Is there a difference across the districts in how much albedo adds to the insolation and, if so, does that happen at specific times of year?

If one defines the proportion of ground reflected insolation to total (POA) insolation, then we can simply plot that against months of the year. For our dataset, the proportion of ground reflected insolation to the total POA insolation varies from 0.44% to 9.5%; but both of these values are hit in the same location, in the "Northern Rockies" district of British Columbia (longitude and latitude of the centroid: 123.44 West and 59.07 North). These points occur at December and June, respectively; clearly, the GHI component is the major defining feature of this insolation.

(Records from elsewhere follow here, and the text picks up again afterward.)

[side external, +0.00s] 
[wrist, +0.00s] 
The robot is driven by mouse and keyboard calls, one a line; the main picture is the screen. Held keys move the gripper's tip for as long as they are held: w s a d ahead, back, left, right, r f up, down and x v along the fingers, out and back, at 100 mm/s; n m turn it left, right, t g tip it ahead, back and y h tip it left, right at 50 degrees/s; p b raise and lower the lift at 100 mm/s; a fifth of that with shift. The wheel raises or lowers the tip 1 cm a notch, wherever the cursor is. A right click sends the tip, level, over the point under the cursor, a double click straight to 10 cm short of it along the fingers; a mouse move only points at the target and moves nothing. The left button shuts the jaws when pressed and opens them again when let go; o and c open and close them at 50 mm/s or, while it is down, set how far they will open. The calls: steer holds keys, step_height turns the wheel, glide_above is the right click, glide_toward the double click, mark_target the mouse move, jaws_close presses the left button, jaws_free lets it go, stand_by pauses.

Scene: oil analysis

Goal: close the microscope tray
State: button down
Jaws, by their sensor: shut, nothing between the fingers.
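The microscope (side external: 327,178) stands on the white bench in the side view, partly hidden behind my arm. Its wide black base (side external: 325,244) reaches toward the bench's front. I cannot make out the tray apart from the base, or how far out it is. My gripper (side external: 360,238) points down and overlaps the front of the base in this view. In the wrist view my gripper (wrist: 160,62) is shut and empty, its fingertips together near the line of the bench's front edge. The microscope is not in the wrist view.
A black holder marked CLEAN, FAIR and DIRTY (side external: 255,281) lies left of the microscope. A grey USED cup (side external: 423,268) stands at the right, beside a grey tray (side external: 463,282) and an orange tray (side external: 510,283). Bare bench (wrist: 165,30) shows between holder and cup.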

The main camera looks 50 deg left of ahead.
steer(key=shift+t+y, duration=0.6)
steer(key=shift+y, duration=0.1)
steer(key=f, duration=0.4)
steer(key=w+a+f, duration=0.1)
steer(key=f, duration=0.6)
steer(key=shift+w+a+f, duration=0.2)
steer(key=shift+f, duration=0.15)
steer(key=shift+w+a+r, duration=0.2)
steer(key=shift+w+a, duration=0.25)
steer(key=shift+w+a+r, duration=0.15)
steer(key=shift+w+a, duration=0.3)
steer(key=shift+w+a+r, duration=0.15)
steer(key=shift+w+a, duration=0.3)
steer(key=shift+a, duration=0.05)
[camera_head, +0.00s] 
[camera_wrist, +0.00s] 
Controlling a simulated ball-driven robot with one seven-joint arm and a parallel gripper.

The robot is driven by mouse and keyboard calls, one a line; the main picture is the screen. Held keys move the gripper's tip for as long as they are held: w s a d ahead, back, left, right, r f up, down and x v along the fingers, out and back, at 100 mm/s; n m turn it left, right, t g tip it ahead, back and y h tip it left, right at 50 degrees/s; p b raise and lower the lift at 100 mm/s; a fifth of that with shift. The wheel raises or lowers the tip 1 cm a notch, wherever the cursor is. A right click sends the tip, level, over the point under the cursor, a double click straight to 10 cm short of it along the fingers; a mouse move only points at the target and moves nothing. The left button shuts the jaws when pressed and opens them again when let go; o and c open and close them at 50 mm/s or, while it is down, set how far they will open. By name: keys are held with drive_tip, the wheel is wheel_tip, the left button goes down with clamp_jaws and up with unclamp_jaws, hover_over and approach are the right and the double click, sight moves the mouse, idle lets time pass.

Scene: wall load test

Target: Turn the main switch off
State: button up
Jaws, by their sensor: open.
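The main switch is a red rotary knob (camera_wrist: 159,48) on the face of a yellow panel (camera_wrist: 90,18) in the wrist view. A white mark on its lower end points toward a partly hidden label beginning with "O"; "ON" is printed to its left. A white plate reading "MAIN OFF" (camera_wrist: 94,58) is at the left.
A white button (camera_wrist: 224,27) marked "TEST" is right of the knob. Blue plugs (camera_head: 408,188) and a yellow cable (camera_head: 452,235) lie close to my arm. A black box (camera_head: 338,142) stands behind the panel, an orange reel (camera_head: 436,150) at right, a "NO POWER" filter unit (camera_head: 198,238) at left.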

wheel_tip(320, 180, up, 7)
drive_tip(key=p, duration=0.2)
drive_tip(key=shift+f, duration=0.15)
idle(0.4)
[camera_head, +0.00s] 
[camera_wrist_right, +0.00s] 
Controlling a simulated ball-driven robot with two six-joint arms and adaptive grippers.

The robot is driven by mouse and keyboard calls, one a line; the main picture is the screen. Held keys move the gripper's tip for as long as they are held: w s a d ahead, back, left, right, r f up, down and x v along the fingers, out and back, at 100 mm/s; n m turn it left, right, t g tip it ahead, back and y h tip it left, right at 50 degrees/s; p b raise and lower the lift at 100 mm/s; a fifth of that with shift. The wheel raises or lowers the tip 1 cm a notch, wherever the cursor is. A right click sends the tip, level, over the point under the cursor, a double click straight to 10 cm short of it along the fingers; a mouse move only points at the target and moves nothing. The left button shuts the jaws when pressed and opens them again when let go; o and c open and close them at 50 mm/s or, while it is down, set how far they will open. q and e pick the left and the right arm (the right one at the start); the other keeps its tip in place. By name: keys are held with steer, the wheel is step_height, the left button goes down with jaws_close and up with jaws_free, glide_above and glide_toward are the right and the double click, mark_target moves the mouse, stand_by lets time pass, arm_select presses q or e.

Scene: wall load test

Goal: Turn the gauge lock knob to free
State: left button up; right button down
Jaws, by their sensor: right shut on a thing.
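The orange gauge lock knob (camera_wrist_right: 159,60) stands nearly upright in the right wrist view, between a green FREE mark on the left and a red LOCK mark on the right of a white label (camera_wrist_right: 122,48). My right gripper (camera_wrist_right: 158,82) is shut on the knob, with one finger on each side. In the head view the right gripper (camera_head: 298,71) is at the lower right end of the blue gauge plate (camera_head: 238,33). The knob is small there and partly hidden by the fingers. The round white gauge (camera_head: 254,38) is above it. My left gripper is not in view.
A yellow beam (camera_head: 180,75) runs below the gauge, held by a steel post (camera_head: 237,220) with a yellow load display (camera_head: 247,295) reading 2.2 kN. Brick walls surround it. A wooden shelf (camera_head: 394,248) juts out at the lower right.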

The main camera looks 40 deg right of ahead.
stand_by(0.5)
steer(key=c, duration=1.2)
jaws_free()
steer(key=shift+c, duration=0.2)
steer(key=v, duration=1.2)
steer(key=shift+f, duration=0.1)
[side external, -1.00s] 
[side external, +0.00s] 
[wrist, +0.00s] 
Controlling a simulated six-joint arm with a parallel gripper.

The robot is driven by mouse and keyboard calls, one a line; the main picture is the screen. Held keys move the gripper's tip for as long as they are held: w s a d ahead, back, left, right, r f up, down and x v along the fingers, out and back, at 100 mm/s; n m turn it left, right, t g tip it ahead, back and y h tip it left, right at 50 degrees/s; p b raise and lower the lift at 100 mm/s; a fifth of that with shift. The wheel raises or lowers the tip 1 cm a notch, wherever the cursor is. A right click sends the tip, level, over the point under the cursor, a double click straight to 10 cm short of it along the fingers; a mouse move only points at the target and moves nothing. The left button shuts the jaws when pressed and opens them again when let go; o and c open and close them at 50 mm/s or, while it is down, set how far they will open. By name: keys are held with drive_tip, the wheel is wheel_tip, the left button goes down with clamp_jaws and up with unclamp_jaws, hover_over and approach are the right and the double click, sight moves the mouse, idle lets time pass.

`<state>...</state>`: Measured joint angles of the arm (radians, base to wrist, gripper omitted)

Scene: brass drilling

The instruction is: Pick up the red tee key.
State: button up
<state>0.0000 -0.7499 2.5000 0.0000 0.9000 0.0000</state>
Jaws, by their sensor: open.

In general, this is equally true for both Alberta and British Columbia; the months during which ground-reflected radiation accounts for the highest possible proportion of the total POA insolation are determined by the GHI. This is shown in the next picture and detailed in the following code snippet.

We arrived here through:

ground_reflected_insolation = data.frame(matrix(nrow = nrow(western_canada_coordinates), ncol = 12))

for(i in 1:47)
{
  for(j in 1:12)
  {
    ground_reflected_insolation[i,j] = western_canada_albedo_monthly[i,j]*western_canada_ghi_monthly[i,j]*(0.5*(1-cos(tilt_angles_western_canada[i,j])))
  }
}

ground_reflected_to_poa = data.frame(matrix(nrow = nrow(western_canada_coordinates), ncol = 12))
ground_reflected_to_ghi = data.frame(matrix(nrow = nrow(western_canada_coordinates), ncol = 12))

for(i in 1:47)
{
  for(j in 1:12)
  {
    ground_reflected_to_poa[i,j] = ground_reflected_insolation[i,j]/western_canada_poa[i,j]
    ground_reflected_to_ghi[i,j] = ground_reflected_insolation[i,j]/western_canada_ghi_monthly[i,j]
  }
}

for(i in 1:47)
{
  for(j in 1:12)
  {
    if(ground_reflected_to_poa[i,j] == min(ground_reflected_to_poa))
    {
      print(paste(i,j, sep = ", "))
    }
  }
}

for(j in 1:12)
{
  for(i in 1:47)
  {
    if(ground_reflected_to_poa[i,j] == max(ground_reflected_to_poa[,j]))
    {
      print(paste(i,j, sep = ", "))
      print(western_canada_district_names[i])
    }
  }
}

ground_to_poa_bc = vector(length = 12)
ground_to_poa_ab = vector(length = 12)
ground_to_ghi_ab = vector(length = 12)
ground_to_ghi_bc = vector(length = 12)

for(j in 1:12)
{
  ground_to_poa_ab[j] = mean(ground_reflected_to_poa[1:19,j])
  ground_to_poa_bc[j] = mean(ground_reflected_to_poa[20:47, j])
  ground_to_ghi_ab[j] = mean(ground_reflected_to_ghi[1:19, j])
  ground_to_ghi_bc[j] = mean(ground_reflected_to_ghi[20:47, j])
}

plot(ground_to_ghi_ab, type = "b", pch = 12, col = "red", ylab = "", xlab = "Month")
lines(ground_to_ghi_bc, type = "b", pch = 12, col = "green")
legend(2, 0.06, legend = c("Alberta", "BC"), col = c("red", "green"), pch = 12)
title(main = "Ground reflected insolation as a proportion of POA \n")

Some Closing Remarks

So I started out hoping to "prove" that snow cover in some Alberta districts would more or less compensate for the reduced GHI during in the winter months. While that does not seem to be the case--ie, I was wrong--I think there is still space to dig a bit deeper in the next blog post, where I will also examine questions such as length of daylight hours, temperatures and how these correlate to give us not only insolation/irradiance but also PV yield, measured in kWh. I also stopped short of doing a regression analysis of insolation as a function of latitude as I did not think it would be helpful in this limited case of Alberta and BC, although there is some evidence that looking at PV yield as a function of elevation/altitude is a separate but good idea. Finally, some people who read this will probably be frustrated that I have used insolation and irradiance more or less interchangably. Please note that I have used "insolation" to refer to an amount of energy radiating downwards and measured in kWh (less often Wh) or Joules (kJ, MJ, etc). Where I did not think it would make too much of a difference however, I did not mind using "irradiance" or simply "radiation" although, of course, that will not do in the blog post coming up.

Sunday, 24 January 2021

Making a Solar Insolation Map for Alberta (For novices!)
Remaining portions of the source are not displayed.